→ Task to complete
Starting at the line that contains "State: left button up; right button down", copy every line down to the line that contains "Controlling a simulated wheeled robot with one", inclusive, exactly as it stands. Omit all other lines.

→ Data records
┌──

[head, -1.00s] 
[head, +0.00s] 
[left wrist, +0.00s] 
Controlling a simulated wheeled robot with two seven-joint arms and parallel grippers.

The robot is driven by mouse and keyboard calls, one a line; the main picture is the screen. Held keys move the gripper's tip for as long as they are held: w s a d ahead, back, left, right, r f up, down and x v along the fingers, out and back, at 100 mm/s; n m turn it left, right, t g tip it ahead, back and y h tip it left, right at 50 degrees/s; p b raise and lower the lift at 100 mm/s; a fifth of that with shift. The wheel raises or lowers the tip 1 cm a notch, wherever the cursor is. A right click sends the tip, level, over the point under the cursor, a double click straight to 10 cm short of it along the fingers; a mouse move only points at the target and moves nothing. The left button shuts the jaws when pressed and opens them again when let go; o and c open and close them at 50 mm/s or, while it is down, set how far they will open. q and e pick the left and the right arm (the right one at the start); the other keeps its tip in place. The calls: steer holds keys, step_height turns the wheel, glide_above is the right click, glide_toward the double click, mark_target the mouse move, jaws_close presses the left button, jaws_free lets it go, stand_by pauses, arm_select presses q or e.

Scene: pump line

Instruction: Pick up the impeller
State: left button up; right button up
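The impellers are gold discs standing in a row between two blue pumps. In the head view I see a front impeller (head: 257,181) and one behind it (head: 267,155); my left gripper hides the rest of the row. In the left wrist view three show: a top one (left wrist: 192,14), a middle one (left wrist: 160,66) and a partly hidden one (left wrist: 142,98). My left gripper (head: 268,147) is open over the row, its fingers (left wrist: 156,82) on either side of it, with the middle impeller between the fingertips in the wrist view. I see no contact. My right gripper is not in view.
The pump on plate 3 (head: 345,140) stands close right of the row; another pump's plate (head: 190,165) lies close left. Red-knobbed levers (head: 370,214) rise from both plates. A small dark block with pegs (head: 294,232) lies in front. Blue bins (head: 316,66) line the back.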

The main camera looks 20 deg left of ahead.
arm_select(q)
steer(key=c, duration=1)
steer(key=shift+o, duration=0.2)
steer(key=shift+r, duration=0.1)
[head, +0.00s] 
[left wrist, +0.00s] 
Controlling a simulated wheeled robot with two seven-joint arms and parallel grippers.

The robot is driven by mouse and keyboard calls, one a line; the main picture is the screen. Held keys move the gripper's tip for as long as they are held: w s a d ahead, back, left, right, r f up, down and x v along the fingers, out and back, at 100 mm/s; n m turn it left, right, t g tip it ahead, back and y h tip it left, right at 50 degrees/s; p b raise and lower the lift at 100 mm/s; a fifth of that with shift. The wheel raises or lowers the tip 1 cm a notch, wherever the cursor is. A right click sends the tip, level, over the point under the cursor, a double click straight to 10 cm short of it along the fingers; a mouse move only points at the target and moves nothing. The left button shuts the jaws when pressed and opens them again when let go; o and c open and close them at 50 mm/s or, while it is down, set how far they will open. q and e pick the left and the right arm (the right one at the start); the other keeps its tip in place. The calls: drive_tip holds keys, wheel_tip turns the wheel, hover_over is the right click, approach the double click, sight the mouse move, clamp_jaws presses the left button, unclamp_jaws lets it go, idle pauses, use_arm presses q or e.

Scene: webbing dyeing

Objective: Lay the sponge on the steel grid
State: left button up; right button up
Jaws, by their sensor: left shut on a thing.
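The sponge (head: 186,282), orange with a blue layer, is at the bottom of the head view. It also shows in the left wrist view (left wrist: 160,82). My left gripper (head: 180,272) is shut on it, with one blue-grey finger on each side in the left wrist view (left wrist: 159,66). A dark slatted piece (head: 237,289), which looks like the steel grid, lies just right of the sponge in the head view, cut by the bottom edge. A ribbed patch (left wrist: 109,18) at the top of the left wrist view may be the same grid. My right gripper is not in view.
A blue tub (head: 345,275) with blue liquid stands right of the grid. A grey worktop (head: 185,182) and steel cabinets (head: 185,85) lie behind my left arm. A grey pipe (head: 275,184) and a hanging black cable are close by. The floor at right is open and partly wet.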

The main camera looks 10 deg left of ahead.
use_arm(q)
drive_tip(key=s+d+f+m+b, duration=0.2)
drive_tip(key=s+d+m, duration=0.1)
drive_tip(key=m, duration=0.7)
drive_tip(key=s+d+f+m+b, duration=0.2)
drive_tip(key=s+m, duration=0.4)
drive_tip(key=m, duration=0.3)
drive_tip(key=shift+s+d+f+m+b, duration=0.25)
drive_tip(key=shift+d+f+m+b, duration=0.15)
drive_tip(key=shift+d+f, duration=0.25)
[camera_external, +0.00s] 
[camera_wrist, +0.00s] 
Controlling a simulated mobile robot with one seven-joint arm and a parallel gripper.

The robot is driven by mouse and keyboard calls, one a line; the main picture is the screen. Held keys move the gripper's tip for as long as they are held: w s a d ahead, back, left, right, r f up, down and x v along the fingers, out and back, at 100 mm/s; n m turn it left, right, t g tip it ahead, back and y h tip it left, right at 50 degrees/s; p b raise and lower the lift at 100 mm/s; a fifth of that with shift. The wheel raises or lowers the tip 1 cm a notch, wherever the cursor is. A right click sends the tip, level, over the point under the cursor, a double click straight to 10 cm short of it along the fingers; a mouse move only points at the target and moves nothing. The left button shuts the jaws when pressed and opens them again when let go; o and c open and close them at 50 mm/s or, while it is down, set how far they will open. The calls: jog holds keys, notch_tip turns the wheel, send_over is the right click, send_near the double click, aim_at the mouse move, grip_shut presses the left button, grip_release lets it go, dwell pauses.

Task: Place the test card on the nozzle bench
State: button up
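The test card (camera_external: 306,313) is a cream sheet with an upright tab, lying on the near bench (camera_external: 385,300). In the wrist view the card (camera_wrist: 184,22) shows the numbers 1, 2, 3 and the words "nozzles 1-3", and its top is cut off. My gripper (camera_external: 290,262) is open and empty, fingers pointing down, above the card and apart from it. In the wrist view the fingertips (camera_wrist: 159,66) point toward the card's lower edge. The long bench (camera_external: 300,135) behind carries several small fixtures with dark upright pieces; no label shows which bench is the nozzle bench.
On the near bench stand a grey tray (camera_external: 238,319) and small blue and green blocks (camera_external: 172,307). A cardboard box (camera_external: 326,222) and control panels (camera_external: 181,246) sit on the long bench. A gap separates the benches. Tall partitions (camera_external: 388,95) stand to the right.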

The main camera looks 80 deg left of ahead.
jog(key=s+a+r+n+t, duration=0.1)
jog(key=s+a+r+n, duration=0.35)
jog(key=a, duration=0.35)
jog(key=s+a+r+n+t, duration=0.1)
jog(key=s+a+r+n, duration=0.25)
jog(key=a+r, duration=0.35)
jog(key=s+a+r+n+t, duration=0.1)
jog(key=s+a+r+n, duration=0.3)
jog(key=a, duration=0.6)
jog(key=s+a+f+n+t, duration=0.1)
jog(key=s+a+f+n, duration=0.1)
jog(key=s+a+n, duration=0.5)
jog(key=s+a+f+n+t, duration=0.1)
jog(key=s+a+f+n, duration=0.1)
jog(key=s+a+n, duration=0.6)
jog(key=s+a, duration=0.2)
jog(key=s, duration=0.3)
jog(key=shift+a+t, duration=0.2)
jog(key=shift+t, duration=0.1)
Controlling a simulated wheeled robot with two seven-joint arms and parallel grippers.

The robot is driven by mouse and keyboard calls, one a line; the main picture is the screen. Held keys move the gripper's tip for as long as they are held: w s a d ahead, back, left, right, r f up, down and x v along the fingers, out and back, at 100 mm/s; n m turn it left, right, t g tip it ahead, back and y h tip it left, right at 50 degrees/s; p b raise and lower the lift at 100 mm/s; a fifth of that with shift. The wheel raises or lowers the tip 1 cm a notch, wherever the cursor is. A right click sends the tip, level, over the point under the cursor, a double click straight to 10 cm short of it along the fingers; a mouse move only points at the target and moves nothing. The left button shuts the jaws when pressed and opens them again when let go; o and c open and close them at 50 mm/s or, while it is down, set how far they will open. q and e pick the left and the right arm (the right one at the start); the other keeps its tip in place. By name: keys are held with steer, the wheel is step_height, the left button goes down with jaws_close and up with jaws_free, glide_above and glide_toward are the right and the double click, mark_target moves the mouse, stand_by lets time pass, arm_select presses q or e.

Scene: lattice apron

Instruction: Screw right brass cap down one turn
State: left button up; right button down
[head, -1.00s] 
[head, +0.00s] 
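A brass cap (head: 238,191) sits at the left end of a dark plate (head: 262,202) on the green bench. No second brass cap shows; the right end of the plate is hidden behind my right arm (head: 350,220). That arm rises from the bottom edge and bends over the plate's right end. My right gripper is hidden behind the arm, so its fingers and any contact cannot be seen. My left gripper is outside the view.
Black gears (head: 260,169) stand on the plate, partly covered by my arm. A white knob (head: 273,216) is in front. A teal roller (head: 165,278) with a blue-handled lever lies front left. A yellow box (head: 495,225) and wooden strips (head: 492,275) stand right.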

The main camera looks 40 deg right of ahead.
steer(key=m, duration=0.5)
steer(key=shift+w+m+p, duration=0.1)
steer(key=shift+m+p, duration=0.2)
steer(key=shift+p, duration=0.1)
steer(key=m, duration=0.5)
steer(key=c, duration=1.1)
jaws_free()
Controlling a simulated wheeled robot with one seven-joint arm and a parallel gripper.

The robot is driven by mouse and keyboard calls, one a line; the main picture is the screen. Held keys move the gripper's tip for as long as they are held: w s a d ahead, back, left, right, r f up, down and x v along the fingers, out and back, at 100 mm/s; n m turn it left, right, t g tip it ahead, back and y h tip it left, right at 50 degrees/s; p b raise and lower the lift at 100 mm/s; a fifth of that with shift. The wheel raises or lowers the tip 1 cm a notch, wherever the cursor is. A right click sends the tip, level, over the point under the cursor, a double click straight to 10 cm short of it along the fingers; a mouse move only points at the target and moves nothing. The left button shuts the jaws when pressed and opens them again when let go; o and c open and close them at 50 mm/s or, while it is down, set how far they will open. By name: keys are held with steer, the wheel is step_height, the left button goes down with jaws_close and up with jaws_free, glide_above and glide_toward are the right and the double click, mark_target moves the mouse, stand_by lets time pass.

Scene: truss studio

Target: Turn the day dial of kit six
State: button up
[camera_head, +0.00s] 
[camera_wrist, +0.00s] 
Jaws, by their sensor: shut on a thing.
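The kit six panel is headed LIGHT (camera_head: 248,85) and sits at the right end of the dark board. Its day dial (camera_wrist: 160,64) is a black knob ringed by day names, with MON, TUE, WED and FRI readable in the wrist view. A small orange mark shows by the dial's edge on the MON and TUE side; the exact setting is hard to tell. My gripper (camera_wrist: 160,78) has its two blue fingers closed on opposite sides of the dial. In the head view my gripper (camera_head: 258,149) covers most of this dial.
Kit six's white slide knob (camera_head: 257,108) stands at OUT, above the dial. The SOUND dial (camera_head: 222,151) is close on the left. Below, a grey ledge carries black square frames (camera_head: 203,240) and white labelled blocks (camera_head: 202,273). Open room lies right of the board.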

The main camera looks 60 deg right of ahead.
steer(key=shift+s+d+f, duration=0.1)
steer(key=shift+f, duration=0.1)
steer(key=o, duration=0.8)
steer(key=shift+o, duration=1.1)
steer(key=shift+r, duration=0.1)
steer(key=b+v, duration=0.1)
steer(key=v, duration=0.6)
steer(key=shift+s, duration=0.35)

└──

→ Response to the task
State: left button up; right button down
[head, -1.00s] 
[head, +0.00s] 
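A brass cap (head: 238,191) sits at the left end of a dark plate (head: 262,202) on the green bench. No second brass cap shows; the right end of the plate is hidden behind my right arm (head: 350,220). That arm rises from the bottom edge and bends over the plate's right end. My right gripper is hidden behind the arm, so its fingers and any contact cannot be seen. My left gripper is outside the view.
Black gears (head: 260,169) stand on the plate, partly covered by my arm. A white knob (head: 273,216) is in front. A teal roller (head: 165,278) with a blue-handled lever lies front left. A yellow box (head: 495,225) and wooden strips (head: 492,275) stand right.

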The main camera looks 40 deg right of ahead.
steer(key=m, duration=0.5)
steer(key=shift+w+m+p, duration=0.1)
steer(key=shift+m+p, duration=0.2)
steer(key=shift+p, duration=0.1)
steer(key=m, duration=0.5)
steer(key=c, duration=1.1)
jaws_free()
Controlling a simulated wheeled robot with one seven-joint arm and a parallel gripper.

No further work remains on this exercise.